**To do**. Copy the data precisely, keeping every character.

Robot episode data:
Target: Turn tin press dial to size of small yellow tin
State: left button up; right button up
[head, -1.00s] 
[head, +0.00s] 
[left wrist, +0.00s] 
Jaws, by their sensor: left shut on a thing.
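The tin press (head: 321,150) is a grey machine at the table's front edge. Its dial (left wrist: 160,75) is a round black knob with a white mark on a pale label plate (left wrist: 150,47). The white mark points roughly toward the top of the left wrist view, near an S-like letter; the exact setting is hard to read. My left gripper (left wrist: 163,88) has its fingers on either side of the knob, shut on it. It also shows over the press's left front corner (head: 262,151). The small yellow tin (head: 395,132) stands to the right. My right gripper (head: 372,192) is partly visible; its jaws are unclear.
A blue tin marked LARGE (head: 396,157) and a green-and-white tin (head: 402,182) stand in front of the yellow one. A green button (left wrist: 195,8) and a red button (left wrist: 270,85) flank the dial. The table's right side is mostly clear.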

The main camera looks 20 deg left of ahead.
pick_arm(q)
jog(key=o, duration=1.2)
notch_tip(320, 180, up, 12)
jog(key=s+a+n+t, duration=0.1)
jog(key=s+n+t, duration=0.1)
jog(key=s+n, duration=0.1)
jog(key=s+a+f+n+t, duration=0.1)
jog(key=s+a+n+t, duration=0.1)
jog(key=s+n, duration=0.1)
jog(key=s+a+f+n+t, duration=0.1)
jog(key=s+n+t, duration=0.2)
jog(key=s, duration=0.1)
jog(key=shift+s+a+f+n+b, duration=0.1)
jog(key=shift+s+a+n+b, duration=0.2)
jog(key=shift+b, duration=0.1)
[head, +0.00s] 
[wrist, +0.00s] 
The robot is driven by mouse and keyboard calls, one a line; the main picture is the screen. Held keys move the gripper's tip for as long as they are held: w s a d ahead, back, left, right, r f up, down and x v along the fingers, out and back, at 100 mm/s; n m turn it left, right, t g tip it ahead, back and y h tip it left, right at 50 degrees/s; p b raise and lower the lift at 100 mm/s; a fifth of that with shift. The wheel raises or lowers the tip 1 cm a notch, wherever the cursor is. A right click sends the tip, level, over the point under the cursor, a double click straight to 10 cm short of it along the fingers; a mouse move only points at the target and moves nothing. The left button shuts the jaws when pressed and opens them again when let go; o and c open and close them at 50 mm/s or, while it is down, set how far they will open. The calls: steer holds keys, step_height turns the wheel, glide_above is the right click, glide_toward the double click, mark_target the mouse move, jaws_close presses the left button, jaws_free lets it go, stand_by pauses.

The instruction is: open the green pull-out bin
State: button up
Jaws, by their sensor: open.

**Final answer**.
Target: Turn tin press dial to size of small yellow tin
State: left button up; right button up
[head, -1.00s] 
[head, +0.00s] 
[left wrist, +0.00s] 
Jaws, by their sensor: left shut on a thing.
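The tin press (head: 321,150) is a grey machine at the table's front edge. Its dial (left wrist: 160,75) is a round black knob with a white mark on a pale label plate (left wrist: 150,47). The white mark points roughly toward the top of the left wrist view, near an S-like letter; the exact setting is hard to read. My left gripper (left wrist: 163,88) has its fingers on either side of the knob, shut on it. It also shows over the press's left front corner (head: 262,151). The small yellow tin (head: 395,132) stands to the right. My right gripper (head: 372,192) is partly visible; its jaws are unclear.
A blue tin marked LARGE (head: 396,157) and a green-and-white tin (head: 402,182) stand in front of the yellow one. A green button (left wrist: 195,8) and a red button (left wrist: 270,85) flank the dial. The table's right side is mostly clear.

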The main camera looks 20 deg left of ahead.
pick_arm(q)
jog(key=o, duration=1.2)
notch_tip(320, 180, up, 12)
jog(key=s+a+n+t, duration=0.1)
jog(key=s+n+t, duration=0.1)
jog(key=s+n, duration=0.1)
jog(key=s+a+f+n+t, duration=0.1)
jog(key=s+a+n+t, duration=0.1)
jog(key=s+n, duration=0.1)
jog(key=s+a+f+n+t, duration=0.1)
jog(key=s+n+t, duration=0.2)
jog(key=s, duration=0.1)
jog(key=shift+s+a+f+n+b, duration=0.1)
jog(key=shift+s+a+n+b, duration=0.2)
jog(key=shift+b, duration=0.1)
[head, +0.00s] 
[wrist, +0.00s] 
The robot is driven by mouse and keyboard calls, one a line; the main picture is the screen. Held keys move the gripper's tip for as long as they are held: w s a d ahead, back, left, right, r f up, down and x v along the fingers, out and back, at 100 mm/s; n m turn it left, right, t g tip it ahead, back and y h tip it left, right at 50 degrees/s; p b raise and lower the lift at 100 mm/s; a fifth of that with shift. The wheel raises or lowers the tip 1 cm a notch, wherever the cursor is. A right click sends the tip, level, over the point under the cursor, a double click straight to 10 cm short of it along the fingers; a mouse move only points at the target and moves nothing. The left button shuts the jaws when pressed and opens them again when let go; o and c open and close them at 50 mm/s or, while it is down, set how far they will open. The calls: steer holds keys, step_height turns the wheel, glide_above is the right click, glide_toward the double click, mark_target the mouse move, jaws_close presses the left button, jaws_free lets it go, stand_by pauses.

The instruction is: open the green pull-out bin
State: button up
Jaws, by their sensor: open.

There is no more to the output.